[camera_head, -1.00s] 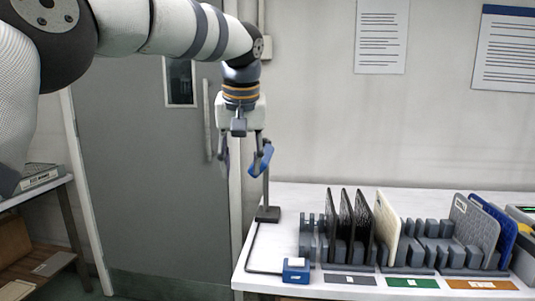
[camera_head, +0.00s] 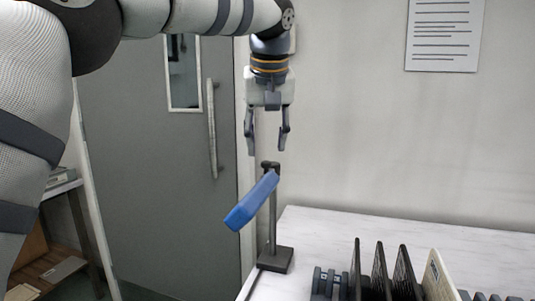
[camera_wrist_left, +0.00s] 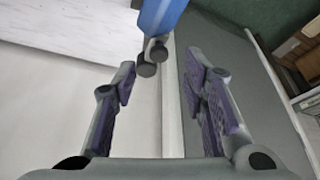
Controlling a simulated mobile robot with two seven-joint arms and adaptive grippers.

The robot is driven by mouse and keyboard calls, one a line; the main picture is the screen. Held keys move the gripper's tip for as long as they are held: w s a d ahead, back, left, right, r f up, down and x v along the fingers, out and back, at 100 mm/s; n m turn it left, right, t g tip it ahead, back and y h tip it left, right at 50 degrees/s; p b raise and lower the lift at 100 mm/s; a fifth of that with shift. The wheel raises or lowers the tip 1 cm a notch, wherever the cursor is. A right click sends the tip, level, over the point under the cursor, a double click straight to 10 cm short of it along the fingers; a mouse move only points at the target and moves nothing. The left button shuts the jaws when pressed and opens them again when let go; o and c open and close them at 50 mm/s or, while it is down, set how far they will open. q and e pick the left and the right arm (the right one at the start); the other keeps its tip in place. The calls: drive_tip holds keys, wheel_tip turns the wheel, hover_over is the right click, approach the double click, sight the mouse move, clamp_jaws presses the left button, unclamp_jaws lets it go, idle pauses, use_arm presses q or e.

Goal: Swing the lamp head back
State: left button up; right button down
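The blue lamp head (camera_head: 253,201) sits at the top of a dark post (camera_head: 273,222) on a square base (camera_head: 274,259) at the table's back left corner. The head reaches toward the lower left, past the table's left edge. My left gripper (camera_head: 266,150) hangs just above the post's top, fingers down, open and empty. In the left wrist view the blue lamp head (camera_wrist_left: 161,12) and its dark joint (camera_wrist_left: 150,62) lie beyond the gap between the fingers. I see no contact. My right gripper is not in view.
Several dark panels (camera_head: 380,275) and a cream panel (camera_head: 437,277) stand in a rack right of the lamp. The white tabletop (camera_head: 345,230) behind them is clear. A grey door (camera_head: 160,190) is at the left.

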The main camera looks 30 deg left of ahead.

--------------------

** Given task **
Starting with the first line of the data above and ending with the line containing "Controlling a simulated", please restate every line exactly, leaving images out.

** Written answer **
[camera_head, -1.00s] 
[camera_head, +0.00s] 
[camera_wrist_left, +0.00s] 
Controlling a simulated mobile robot with two seven-joint arms and adaptive grippers.

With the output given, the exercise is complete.